Holiness doesn't simply "happen," but is the result of intentional choices made every day.

We often say that we want to be a better person, but then we do nothing to match our desire. Instead of making deliberate choices every day, we miss the mark and try to be good, without any personal effort.

It should come as no surprise to us that weeks later, we are not at all closer to our goal.

St. Charles Borromeo commented on this same topic in a letter that is featured in the Church’s Office of Readings. He is addressing priests in particular, but these words can still resonate with us.

I admit that we are all weak, but if we want help, the Lord God has given us the means to find it easily. One priest may wish to lead a good, holy life, as he knows he should. He may wish to be chaste and to reflect heavenly virtues in the way he lives. Yet he does not resolve to use suitable means, such as penance, prayer, the avoidance of evil discussions and harmful and dangerous friendships. Another priest complains that as soon as he comes into church to pray the office or to celebrate Mass, a thousand thoughts fill his mind and distract him from God. But what was he doing in the sacristy before he came out for the office or for Mass? How did he prepare? What means did he use to collect his thoughts and to remain recollected?

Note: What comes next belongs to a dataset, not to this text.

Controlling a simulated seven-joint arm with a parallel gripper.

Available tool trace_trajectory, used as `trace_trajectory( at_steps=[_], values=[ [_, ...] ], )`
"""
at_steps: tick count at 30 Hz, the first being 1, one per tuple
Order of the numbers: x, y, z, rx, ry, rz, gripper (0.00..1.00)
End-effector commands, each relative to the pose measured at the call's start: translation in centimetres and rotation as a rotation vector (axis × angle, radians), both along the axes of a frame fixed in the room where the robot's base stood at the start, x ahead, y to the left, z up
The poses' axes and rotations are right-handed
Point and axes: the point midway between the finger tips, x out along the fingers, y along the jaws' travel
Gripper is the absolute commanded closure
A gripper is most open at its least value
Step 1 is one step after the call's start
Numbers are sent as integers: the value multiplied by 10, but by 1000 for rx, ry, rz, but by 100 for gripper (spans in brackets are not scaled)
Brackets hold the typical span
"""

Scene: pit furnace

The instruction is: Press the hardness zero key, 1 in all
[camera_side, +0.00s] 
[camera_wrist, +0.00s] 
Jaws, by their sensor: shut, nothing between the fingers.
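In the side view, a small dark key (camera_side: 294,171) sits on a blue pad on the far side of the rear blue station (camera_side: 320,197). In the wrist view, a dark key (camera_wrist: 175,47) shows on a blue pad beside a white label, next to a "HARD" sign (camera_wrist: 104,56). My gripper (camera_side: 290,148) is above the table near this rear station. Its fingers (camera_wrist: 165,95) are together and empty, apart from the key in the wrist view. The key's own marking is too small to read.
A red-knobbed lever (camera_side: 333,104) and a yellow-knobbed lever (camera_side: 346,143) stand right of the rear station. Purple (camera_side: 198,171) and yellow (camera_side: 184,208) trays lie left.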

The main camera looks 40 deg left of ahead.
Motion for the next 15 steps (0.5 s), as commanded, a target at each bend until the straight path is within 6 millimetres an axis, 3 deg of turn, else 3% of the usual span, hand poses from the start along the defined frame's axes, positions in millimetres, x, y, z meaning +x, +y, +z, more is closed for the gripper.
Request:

The key to leading a virtuous life and following the example of Jesus Christ is intentional living. This means we not only rely on the grace of God, but we also make intentional choices, knowing our strengths and weaknesses.

We know those times when we are most tempted. It’s up to us to make that choice to avoid those things that lead up to it.

Borromeo gives a few more suggestions on how to live intentionally.

My brothers, you must realize that for us churchmen nothing is more necessary than meditation. We must meditate before, during and after everything we do. The prophet says: I will pray, and then I will understand. When you administer the sacraments, meditate on what you are doing. When you celebrate Mass, reflect on the sacrifice you are offering. When you pray the office, think about the words you are saying and the Lord to whom you are speaking. When you take care of your people, meditate on how the Lord’s blood has washed them clean so that all that you do becomes a work of love.

Whatever you do, don’t be passive in the spiritual life. Make deliberate choices and prepare for what lies ahead. Only then can we move forward and closer to God, our ultimate goal.